I’m not denying that Mercedes dominance is a problem. It clearly is, and it would be nice to see someone other than the second Mercedes driver mount a sustained title challenge. Admittedly, there’s been too many Mercedes 1-2s during this Turbo Hybrid era, as well as some very dull races, notoriously, last year’s French Grand Prix, among several others that have fallen into the oblivion of forgettable races. But penalising Mercedes and Lewis Hamilton is not the answer. Ten second time penalties are only a short term solution, and whilst they may lead to exciting moments, they only serve to make the race results and the racing itself feel shallow. The FIA have probably realised this, especially if their U-turn after the Russian GP on the Hamilton-penalty-points fiasco is anything to go by.

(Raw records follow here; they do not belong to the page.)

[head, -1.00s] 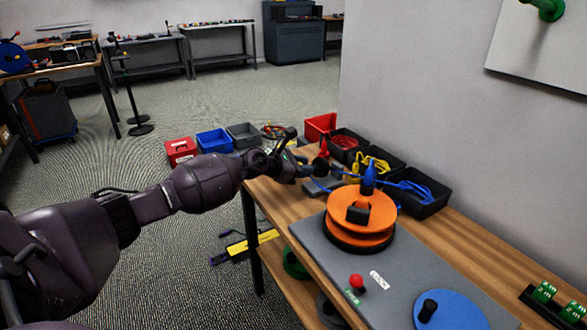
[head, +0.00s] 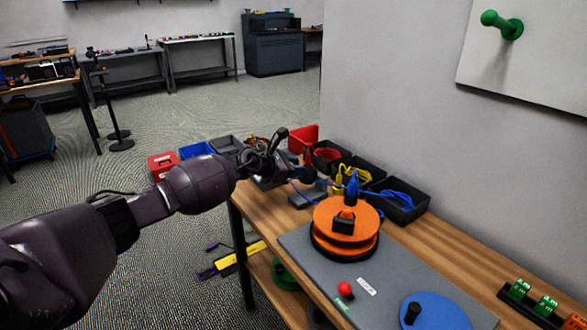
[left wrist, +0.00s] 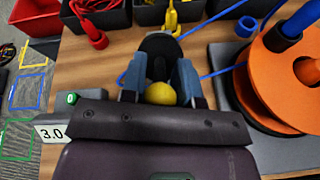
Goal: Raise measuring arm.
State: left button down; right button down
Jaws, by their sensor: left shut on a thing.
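The measuring device (head: 307,196) is a grey unit on the wooden table beside the orange spool, mostly hidden behind my gripper. In the left wrist view its white display (left wrist: 50,132) reads 3.0, next to a green button marked 0. A yellow round knob (left wrist: 160,93) sits between my left gripper's fingers, with a black rounded part (left wrist: 160,45) just beyond it. My left gripper (left wrist: 159,80) is shut on the yellow knob, which I take for the measuring arm's handle. In the head view this gripper (head: 291,172) is above the device. My right gripper is out of view.
The orange spool (head: 345,218) with a blue connector stands right of the gripper on a grey plate (head: 310,250). Bins with red, yellow and blue cables (head: 398,201) line the wall. A thin blue cable runs past the gripper. A blue disc (head: 440,312) lies in front.

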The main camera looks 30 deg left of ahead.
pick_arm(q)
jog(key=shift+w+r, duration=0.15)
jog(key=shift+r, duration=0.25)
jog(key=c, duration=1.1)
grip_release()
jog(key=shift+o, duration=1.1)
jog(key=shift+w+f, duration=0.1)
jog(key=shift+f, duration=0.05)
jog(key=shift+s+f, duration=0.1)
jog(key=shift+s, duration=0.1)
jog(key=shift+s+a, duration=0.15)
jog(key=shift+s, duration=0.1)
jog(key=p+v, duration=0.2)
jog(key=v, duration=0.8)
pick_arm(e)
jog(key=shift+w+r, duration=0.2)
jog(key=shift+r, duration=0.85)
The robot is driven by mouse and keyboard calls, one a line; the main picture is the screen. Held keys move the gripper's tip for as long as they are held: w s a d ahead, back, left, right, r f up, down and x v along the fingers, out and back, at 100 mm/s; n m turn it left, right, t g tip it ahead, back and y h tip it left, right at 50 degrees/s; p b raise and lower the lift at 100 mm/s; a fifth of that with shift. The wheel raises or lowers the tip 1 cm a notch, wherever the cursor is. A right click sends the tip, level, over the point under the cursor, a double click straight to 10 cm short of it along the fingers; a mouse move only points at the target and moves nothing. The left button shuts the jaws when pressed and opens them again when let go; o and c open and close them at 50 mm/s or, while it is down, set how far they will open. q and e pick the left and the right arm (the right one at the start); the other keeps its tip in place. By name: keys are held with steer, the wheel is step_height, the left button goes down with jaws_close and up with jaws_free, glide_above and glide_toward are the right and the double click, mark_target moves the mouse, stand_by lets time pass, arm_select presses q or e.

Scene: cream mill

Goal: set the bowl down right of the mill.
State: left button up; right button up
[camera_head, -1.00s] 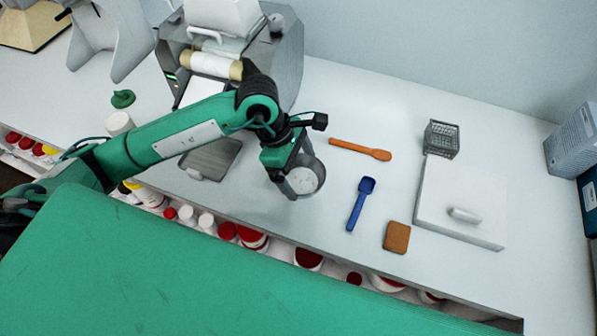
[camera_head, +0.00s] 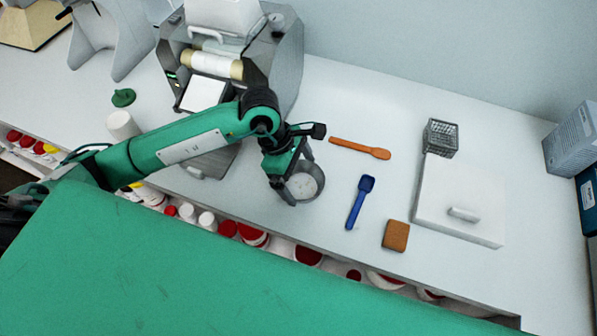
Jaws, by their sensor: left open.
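The mill (camera_head: 277,55), a grey machine with cream-ended white rollers, stands at the back left of the counter. The bowl (camera_head: 316,192), small and grey with pale contents, is in front and to the right of the mill, and looks upright on the counter. My left gripper (camera_head: 295,177) is open at the bowl, with a finger on its left side and the other near its far rim. I cannot tell whether the fingers touch it. The gripper hides part of the bowl's left side. My right gripper is not in view.
An orange spoon (camera_head: 360,148), a blue scoop (camera_head: 360,203) and a brown block (camera_head: 396,236) lie right of the bowl. A white lidded box (camera_head: 460,195) and a wire basket (camera_head: 440,138) are farther right. A white cup (camera_head: 122,125) stands left. The counter behind the bowl is clear.

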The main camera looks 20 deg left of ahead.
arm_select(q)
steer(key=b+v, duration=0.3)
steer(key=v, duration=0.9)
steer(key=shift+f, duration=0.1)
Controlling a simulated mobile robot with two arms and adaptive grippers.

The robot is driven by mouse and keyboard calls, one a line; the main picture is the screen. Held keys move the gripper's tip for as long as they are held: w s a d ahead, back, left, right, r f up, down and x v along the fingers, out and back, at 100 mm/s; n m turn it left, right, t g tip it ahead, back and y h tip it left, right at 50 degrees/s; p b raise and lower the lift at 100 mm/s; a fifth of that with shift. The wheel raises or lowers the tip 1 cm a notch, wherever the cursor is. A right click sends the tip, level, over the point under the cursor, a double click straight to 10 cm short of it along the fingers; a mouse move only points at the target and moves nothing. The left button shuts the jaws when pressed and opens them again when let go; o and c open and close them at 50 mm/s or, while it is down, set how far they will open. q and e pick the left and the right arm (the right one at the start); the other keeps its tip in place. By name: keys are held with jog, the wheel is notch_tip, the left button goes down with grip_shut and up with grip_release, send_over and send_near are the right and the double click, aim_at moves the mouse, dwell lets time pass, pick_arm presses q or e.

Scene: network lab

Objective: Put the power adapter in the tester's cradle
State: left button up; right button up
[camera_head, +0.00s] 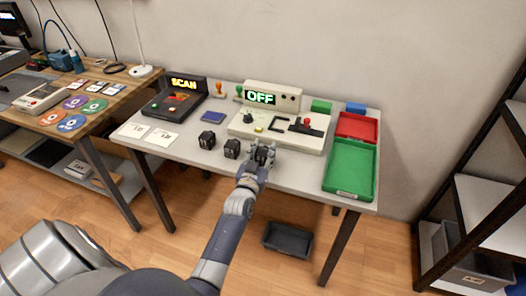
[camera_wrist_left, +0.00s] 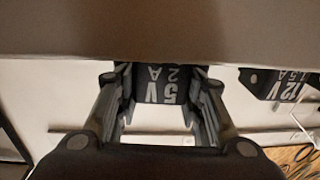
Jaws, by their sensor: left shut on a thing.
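My left gripper (camera_head: 262,157) is shut on a black power adapter (camera_wrist_left: 165,84), whose label reads 5V 2A in the left wrist view. In the head view the gripper is at the front edge of the beige tester (camera_head: 247,131), and the fingers partly hide the adapter. The tester's display (camera_head: 261,97) reads OFF. Black cradle brackets (camera_head: 279,125) stand on its top, beyond the gripper, with a red-knobbed lever (camera_head: 307,124) to their right. Two other black adapters (camera_head: 207,140) (camera_head: 231,149) stand left of the gripper. One labelled 12V 1.5A (camera_wrist_left: 284,84) shows in the left wrist view. My right gripper is out of view.
A red tray (camera_head: 372,126) and a green tray (camera_head: 348,190) lie on the table's right. A dark SCAN device (camera_head: 175,101), a blue pad (camera_head: 213,117) and white cards (camera_head: 161,137) lie left. A dark bin (camera_head: 288,240) is on the floor below.

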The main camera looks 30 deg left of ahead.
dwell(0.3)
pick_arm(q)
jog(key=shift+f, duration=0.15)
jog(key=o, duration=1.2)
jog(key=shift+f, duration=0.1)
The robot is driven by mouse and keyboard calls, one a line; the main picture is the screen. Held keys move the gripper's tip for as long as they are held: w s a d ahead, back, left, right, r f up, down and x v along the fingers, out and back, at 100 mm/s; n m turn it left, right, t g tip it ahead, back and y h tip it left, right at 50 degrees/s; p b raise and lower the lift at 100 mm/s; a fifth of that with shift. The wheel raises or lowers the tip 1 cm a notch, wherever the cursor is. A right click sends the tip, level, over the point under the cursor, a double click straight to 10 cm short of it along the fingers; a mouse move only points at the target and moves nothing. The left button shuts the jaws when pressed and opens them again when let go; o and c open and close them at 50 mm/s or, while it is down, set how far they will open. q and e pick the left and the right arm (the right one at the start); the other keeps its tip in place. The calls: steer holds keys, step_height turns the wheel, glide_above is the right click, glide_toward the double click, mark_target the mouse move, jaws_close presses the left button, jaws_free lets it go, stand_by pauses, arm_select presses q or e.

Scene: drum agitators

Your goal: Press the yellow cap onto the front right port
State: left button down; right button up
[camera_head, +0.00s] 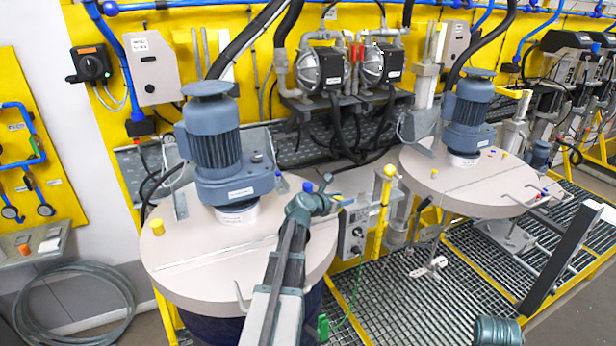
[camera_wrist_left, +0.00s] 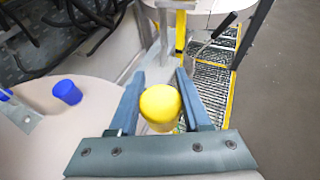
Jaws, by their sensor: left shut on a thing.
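My left gripper (camera_head: 330,203) reaches over the right edge of the near drum's pale lid (camera_head: 190,262). In the left wrist view its two blue-grey fingers (camera_wrist_left: 155,95) are shut on a round yellow cap (camera_wrist_left: 160,104). In the head view this cap is not clearly visible at the gripper. What lies directly under the cap is hidden, so I cannot tell whether it touches a port. A blue cap (camera_head: 308,187) sits on the lid close behind the gripper and also shows in the wrist view (camera_wrist_left: 67,92).
A blue-grey motor (camera_head: 215,150) stands on the near lid, with another yellow cap (camera_head: 157,227) at the lid's left. A yellow post (camera_head: 383,205) and a grey control box (camera_head: 353,232) stand right of the gripper. A second drum lid (camera_head: 470,185) lies farther right, above grating.

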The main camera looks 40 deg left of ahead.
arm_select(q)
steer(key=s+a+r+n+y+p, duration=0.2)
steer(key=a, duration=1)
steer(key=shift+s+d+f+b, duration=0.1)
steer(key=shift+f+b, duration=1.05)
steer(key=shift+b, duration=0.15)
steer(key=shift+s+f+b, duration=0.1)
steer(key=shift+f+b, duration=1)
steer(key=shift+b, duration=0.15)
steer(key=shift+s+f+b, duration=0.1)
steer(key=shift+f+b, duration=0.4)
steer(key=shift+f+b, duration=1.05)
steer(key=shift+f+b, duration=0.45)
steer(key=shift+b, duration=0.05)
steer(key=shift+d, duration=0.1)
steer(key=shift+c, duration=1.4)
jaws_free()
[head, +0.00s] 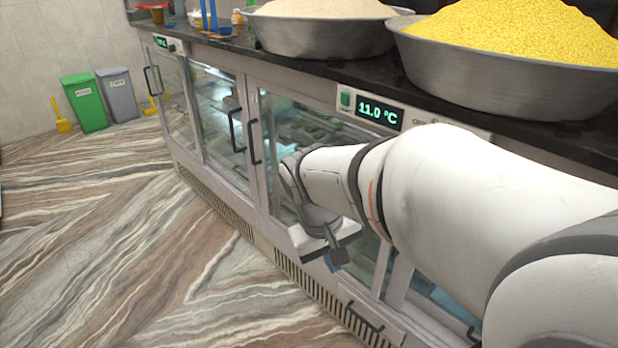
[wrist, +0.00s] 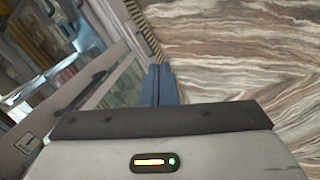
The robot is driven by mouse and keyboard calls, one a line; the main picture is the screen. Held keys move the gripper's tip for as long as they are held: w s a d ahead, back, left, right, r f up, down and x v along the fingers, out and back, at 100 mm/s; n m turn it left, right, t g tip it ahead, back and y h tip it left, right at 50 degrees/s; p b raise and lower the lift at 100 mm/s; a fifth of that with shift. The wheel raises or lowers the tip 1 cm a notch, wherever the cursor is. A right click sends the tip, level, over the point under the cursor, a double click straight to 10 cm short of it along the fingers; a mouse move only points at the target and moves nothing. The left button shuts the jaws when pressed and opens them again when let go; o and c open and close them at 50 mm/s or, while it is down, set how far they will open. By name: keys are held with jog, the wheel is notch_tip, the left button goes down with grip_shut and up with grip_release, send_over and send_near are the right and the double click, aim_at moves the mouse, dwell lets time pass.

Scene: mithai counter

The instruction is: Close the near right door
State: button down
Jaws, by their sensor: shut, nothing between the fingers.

So let’s hope that with the new rule changes in 2022, which the FIA have claimed will bring the pack closer together, means we can all stop praying for Hamilton to get a penalty. Hopefully we will see more Goliath vs Goliath moments between Verstappen and Mercedes. It’s even possible that Mclaren, Racing point (soon to become Aston Martin) and Renault could be brought into the fold — if at least the latter for Fernando Alonso’s sake. There’s even hope for Ferrari, if they can get their act together.